Coming home to roost

Many factors lie behind the Scottish Government’s reluctance to take the tough decisions that would have kept its climate targets on track. One must have been an internal assessment of whether any proposals for radical action had sufficient grass root support to outweigh the inevitable push back from powerful vested interests. And the view must have been that no such supprt existed. Joyce McMillan, writing in the Scotsman, argues that too many policy initiatives, irrespective of their merit, are perceived as being top down and therefore, almost inevitably, to be resisted. She suggests that chickens have come home to roost.

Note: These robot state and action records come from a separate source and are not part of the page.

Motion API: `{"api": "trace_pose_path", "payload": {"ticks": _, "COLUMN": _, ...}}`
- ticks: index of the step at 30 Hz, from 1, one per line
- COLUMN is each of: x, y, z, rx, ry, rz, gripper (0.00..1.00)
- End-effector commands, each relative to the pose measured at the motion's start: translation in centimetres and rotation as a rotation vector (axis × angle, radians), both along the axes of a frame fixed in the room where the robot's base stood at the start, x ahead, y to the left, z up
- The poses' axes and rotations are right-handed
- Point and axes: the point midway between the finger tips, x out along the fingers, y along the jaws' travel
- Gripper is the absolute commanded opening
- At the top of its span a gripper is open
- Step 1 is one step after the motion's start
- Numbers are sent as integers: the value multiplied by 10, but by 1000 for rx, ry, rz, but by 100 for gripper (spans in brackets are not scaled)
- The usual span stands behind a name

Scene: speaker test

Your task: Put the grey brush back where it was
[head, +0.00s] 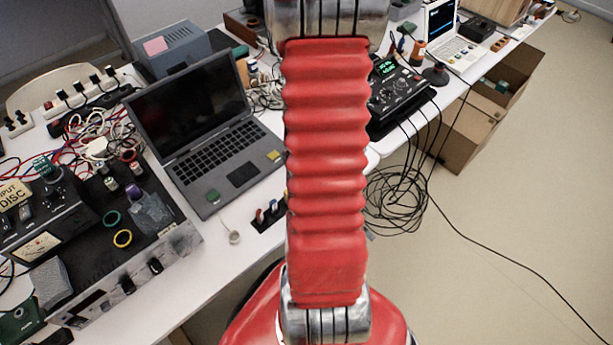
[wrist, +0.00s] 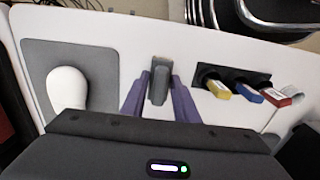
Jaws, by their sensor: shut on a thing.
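In the wrist view, my gripper (wrist: 160,78) has two purple fingers closed on a narrow grey thing, which I take to be the grey brush (wrist: 158,84). It stands out between the fingertips, and its lower part is hidden by my gripper. It is over the white table (wrist: 120,28); I cannot tell whether it touches the top. In the head view, my red arm hides my gripper and the held brush.
In the wrist view, a white mouse (wrist: 67,88) lies on a grey pad (wrist: 103,72) at left. At right, a black holder (wrist: 262,78) carries yellow, blue and red pieces. In the head view, an open laptop (head: 195,125) stands left of my arm, and cables (head: 395,195) hang at right.

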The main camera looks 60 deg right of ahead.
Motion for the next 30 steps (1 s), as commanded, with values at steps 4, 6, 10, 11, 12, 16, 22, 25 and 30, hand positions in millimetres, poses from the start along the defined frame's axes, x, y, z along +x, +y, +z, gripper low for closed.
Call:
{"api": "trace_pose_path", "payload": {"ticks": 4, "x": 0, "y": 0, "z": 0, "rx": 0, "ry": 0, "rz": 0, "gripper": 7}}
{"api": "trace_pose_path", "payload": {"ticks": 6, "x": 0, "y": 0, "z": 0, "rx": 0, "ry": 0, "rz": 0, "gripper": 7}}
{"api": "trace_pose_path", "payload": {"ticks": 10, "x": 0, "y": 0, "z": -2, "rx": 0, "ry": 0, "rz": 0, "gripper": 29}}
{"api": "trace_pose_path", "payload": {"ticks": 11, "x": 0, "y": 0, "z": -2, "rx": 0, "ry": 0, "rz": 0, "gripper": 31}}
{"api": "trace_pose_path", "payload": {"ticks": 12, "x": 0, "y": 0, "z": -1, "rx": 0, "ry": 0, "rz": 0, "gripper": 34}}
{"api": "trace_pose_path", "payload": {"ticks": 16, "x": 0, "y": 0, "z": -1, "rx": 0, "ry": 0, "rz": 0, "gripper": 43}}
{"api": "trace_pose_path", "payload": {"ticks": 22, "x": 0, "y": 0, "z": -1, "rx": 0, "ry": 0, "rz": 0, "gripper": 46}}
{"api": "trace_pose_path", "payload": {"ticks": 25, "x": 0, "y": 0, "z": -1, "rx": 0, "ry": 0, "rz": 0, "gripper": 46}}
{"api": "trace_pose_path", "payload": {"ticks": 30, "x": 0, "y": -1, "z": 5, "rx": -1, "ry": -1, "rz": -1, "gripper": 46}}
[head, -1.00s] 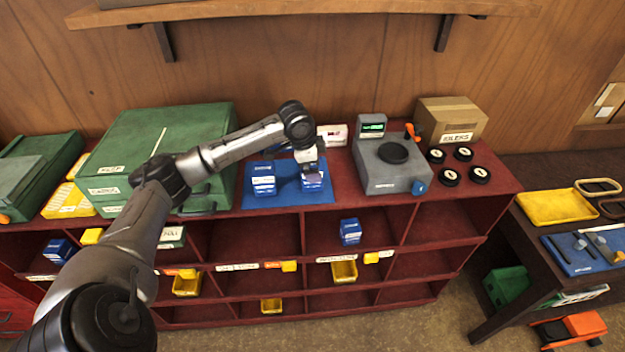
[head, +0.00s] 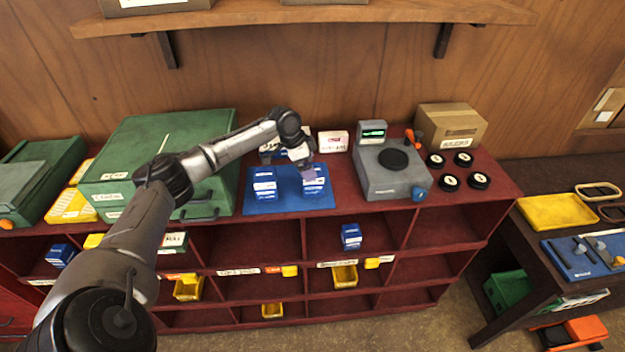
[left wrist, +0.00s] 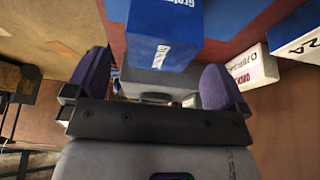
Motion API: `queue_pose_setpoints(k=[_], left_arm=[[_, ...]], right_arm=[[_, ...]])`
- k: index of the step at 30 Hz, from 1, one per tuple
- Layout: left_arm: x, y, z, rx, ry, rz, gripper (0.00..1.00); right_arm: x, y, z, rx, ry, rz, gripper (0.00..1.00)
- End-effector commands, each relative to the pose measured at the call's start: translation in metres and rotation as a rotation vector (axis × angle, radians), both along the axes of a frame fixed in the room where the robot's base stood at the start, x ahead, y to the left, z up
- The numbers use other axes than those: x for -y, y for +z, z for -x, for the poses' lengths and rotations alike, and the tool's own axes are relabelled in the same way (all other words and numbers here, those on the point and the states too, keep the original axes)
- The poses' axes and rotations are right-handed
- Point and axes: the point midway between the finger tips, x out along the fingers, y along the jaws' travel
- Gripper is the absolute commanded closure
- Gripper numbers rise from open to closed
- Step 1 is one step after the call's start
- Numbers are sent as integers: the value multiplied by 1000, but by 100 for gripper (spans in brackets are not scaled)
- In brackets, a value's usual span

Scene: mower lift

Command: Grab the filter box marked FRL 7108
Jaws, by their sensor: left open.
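Two blue-and-white filter boxes stand on a blue mat (head: 290,205) on the red shelf top, a left one (head: 265,184) and a right one (head: 315,184). Their print is too small to read, so I cannot tell which is FRL 7108. My left gripper (head: 307,168) is open at the right box, which it partly hides. In the left wrist view, a blue box (left wrist: 165,35) with partly visible white lettering lies ahead of the open, purple-padded fingers, roughly centred between them. I cannot tell whether they touch it. My right gripper is not in view.
A white box (head: 333,141) stands behind the mat. A grey scale (head: 385,180) is to the right and a large green case (head: 150,165) to the left. Another blue box (head: 351,236) sits in a cubby below. The mat's front strip is clear.

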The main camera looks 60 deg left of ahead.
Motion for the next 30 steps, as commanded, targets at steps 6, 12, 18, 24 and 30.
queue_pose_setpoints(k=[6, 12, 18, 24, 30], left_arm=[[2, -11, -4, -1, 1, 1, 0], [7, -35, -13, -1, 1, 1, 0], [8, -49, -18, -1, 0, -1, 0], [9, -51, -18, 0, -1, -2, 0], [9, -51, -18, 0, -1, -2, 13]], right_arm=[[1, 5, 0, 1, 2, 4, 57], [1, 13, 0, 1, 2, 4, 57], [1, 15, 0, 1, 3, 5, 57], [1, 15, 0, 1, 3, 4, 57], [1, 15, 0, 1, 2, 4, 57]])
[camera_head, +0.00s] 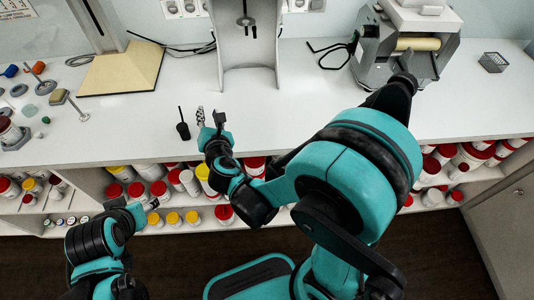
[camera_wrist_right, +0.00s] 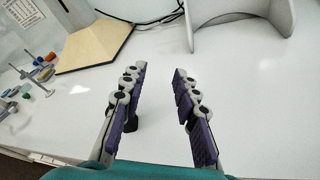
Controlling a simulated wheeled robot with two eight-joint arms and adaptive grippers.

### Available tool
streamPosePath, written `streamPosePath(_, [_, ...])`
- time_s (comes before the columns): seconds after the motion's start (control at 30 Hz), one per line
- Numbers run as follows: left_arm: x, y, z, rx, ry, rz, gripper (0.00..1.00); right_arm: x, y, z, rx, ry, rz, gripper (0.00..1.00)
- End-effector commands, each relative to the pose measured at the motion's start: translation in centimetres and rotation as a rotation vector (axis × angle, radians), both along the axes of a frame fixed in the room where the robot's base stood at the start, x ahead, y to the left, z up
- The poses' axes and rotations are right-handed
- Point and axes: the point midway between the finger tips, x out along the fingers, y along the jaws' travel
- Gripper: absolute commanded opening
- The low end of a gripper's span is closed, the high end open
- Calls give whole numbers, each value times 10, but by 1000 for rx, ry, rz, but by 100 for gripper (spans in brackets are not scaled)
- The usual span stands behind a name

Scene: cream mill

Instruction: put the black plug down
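A small black plug (camera_head: 183,130) with a thin dark stem is on the white tabletop near its front edge. My right gripper (camera_head: 208,120) is just to the right of it in the head view. In the right wrist view the fingers (camera_wrist_right: 160,85) are spread wide apart. A dark piece (camera_wrist_right: 132,123), which looks like the plug, shows beside the left finger and is partly hidden by it; I cannot tell whether they touch. My left gripper (camera_head: 143,207) is low at the left, in front of the shelves, and its finger opening is unclear.
A wooden-based stand (camera_head: 120,75) and a curved grey stand (camera_head: 247,72) are at the back. A grey machine with a roller (camera_head: 408,45) is at the back right. Small tools and knobs crowd the left end. Jars fill shelves below. The middle tabletop is clear.

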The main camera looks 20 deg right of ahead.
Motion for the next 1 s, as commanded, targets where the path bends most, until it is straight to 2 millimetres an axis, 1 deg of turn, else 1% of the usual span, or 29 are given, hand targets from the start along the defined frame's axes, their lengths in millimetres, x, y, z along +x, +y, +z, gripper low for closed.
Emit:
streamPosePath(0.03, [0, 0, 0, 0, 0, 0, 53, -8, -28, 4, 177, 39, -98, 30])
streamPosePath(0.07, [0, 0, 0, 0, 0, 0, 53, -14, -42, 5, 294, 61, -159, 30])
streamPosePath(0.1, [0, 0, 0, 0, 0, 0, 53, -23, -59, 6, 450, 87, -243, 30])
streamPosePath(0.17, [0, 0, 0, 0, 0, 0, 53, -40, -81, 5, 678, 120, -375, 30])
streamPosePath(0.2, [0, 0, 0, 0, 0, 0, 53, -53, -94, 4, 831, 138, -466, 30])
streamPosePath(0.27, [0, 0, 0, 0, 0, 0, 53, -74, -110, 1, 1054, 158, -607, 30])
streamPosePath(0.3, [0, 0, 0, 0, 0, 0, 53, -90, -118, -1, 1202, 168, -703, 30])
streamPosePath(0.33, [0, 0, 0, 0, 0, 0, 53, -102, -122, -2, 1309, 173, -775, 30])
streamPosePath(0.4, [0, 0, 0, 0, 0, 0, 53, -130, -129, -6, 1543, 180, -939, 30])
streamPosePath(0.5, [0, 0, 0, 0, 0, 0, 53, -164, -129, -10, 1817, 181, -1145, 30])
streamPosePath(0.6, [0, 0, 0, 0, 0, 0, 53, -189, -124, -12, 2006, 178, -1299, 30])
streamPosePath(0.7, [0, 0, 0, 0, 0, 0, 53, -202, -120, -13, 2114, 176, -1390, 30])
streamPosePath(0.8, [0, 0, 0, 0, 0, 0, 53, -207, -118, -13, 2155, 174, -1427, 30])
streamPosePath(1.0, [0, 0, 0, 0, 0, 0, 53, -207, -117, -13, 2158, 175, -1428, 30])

Joyce MacMillan, The Scotsman

Last summer, the UK’s Poet Laureate Simon Armitage made what he has called a “life-changing” visit to the Arctic. He witnessed once-mighty glaciers shrinking and disappearing, saw hungry and bedraggled polar bears, experienced balmy summer days in what was once the frozen north, and wrote a mighty poem called Cryosphere, inspired by a voyage to the crumbling mouth of a giant glacier, in which he described “an ancient Empire of snow being tipped over the edge, its pages thrown from the cliffs, the forces of heat shunting temples, pavilions and winter palaces into the flood” while “the spitting and hissing of melting ice was a forest fire to the ears”.

None of the quiet, methodical scientists Armitage interviewed for the BBC Radio 4 series based on his visit were in any doubt about the scale of the cataclysmic change they were witnessing, or about its gathering pace; even tooth-and-claw capitalism knows, now, that the Arctic is not what it was, and is fit – in what may prove a final irony – for yet more exploitation, including gas and oil exploration.

Yet back home in the sub-polar world, the idea that “business as usual” is the only sensible option not only persists, but seems to be gaining strength; and green politics often seems to have hit a new wall, not of complete denial, but of absolute resistance to all and any specific climate policies, which are often dismissed as counter-productive, oppressive, or even unpatriotic.

So it was something of a relief, last weekend, to set off for the Scottish Greens conference at Napier University in Edinburgh; if only because the Greens’ strong internal consensus that these are real problems makes it refreshingly possible for them to hold serious discussions about what should be done, rather than online shouting matches about whether we should do anything at all. Nor are the Greens, as a party, anything like the current hostile image of a bunch of urban elitists plotting the destruction of rural Scotland from some Edinburgh wine bar; many of them live in rural areas, and have detailed and knowledgeable points to make about the environmental issues those communities face.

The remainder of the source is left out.